The Senate bill also calls for the Treasury Department to conduct a more robust study of the usefulness of federal regulation of insurance, including the potential consequences of subjecting an insurer to a federal resolution authority and the ability of federal regulation to provide robust consumer protection.
Among the powers provided under both bills, the insurance office within the Treasury would have the authority to serve as an early-warning system in determining whether an insurance company was troubled, and recommend that the Fed and a new Systemic Risk Council place it under supervision.
The bill would also modernize and create uniformity in the surplus lines and reinsurance markets by establishing the rules of a state in which an insurer is domiciled to govern regulation and tax assessment of these products.
The bill contains several provisions creating a brave new world for large credit rating agencies. Under the Senate bill, a credit rating agency board would be created to choose which rating agency would rate an issuer’s debt.
At the same time, the equity-indexed annuity industry failed to win support for a proposed amendment to the Senate bill that would have barred the Securities and Exchange Commission from overseeing the sale of EIAs.
The SEC published a regulation, 151A, in January 2009, which would regulate EIAs under federal securities law as of January 2011.
However, a panel of the U.S. Court of Appeals for the D.C. Circuit blocked such oversight pending a study by the SEC of the potential impact 151A would have on capital formation and competition.
Sen. Tom Harkin, D-Iowa, sought unanimous consent for floor consideration of such an amendment but was blocked because of opposition by Sen. Daniel Akaka, D-Hawaii.
Kim O’Brien, executive director of the National Association for Fixed Annuities, said the trade group “believes that in spite of the Senate’s failure to adopt any (or nearly any) of the over 400 amendments, including our S.A. 3920, NAFA is committed to continuing efforts to protect consumers of annuities from the deleterious effects of SEC Rule 151A.”
The critical issue for agents and brokers will be the standard of care in sale of investment products.
The fact that the Obama administration has stepped into the debate on the issue for the first time raises the stakes.
In his statement, Treasury’s Wolin said, “We believe that retail brokers offering investment advice should be subject to the same fiduciary standard of care as investment advisors, and we will work to include that provision in the final bill. Clients receiving investment advice don’t distinguish between broker-dealers and investment advisors, and neither should the law.”
But agents and brokers say the Senate language is the better approach.
The Association for Advanced Life Underwriting said in a statement, “Imposing new standards, without justification or analysis, on life insurance agents who sell variable life insurance products and are rigorously regulated both by both state insurance departments and [the Financial Industry Regulatory Authority] would be particularly harmful.”
The proposed standards would “disrupt the current distribution system relied upon by 75 million American families, increasing costs, and decreasing options of products and financial service providers,” AALU added.
The Volcker rule and the derivatives provisions are of deep concern to insurance companies.

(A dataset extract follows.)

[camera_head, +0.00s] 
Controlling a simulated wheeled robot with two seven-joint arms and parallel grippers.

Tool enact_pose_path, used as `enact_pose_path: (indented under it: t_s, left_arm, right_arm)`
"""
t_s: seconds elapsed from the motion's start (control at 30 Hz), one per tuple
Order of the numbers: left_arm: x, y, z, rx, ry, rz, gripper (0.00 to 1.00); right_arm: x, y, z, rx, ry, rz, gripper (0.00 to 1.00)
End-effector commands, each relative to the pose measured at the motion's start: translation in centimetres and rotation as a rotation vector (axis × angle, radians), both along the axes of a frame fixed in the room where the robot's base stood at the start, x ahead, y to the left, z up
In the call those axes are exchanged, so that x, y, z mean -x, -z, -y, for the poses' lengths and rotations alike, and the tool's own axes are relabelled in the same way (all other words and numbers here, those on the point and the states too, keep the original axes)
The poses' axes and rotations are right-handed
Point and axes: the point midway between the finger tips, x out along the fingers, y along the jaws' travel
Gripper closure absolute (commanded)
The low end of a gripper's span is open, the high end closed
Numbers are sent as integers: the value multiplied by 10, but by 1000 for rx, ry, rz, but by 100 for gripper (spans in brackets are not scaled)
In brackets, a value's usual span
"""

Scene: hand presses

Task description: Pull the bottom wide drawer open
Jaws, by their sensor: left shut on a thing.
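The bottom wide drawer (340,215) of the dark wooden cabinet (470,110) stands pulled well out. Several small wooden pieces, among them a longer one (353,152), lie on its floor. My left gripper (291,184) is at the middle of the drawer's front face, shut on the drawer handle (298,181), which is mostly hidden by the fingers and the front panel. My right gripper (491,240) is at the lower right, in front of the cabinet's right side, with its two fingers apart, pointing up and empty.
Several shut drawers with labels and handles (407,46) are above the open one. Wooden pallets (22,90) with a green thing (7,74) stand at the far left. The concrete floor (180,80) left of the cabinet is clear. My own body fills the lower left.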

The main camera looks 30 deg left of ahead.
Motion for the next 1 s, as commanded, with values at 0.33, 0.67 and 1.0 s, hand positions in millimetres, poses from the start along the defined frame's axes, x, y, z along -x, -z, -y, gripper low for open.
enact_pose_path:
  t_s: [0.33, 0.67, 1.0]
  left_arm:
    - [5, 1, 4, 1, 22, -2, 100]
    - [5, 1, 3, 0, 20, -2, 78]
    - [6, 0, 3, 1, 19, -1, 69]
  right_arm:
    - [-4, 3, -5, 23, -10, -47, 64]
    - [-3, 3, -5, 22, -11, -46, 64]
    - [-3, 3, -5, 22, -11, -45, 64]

The industry did win a change post-passage in the Senate bill that would exempt smaller insurers from the impact of the Volcker rule.
The Senate agreed to instruct its conferees on the bill to win language in final legislation that would exempt from the Volcker rule insurers that provide only limited investment services to their customers through an insured financial institution.
But large life insurers that operate limited trust banks, and that also engage in asset-management activities or private equity and mutual fund activity, are seeking a broader exemption.
Action on the Senate bill was delayed until Rep. Barney Frank, D-Mass., chairman of the House Financial Services committee, expressed support for a broader exemption for large life insurers in a final bill.
In two letters to the Senate leadership, Frank indicated that he supported the request for broader exemption for life insurers.
It was only after Frank’s action that Sen. Scott Brown, R-Mass., agreed to support the bill.
On the derivatives issue, Zhang of Ernst & Young saw positives and negatives to likely final language in the bill dealing with derivatives that would require insurers to conduct derivatives activities through exchanges.
Life insurers are fighting to be classified as manufacturers and retailers in the final bill, but a complete exemption is seen by many as difficult, especially since the government paid out so much money to bail out American International Group.
“Broad relief is needed and appropriate so we can continue serving our customers in the best way possible,” according to the ACLI’s Dolan.
One provision that did not make the Senate bill and is not in the House bill will also be a relief to the insurance industry.
Sen. Claire McCaskill, D-Missouri, and Sen. Herb Kohl, D-Wis., proposed an amendment to the Senate that would have imposed stringent rules on the sale of reverse mortgages and allied insurance products by agents as a so-called “package deal.”
The amendment was not taken up by the Senate despite strong efforts by McCaskill to have it considered.
It would also have made these transactions subject to regulation by the Consumer Financial Protection Agency, a provision of the bill from which insurers are specifically exempt.
Insurance companies sell reverse mortgages, which allow senior citizens to forego mortgage payments on their homes in exchange for the owner turning over the title to the property when they die.
Before 2008, insurance companies were allowed to sell allied products, such as annuities, life insurance and long term care insurance directly in connection with the underwriting of reverse mortgages. But, an amendment to H.R. 3221, a bill aimed at providing additional funds to the troubled Federal Home Loan Mortgage Corporation and the Federal National Mortgage Association, contained a provision sponsored by Sen. McCaskill requiring that the allied products be sold by a third party agent.
The amendment proposed by McCaskill and Kohl would have mandated that the proposed CFPA establish regulations preventing third party agents from engaging in “unlawful, unfair, deceptive or abusive acts” both when selling a reverse mortgage and allied products, according to a spokesman for McCaskill.
“These rules must include strong disclosure requirements before the sale and annually thereafter,” the amendment said.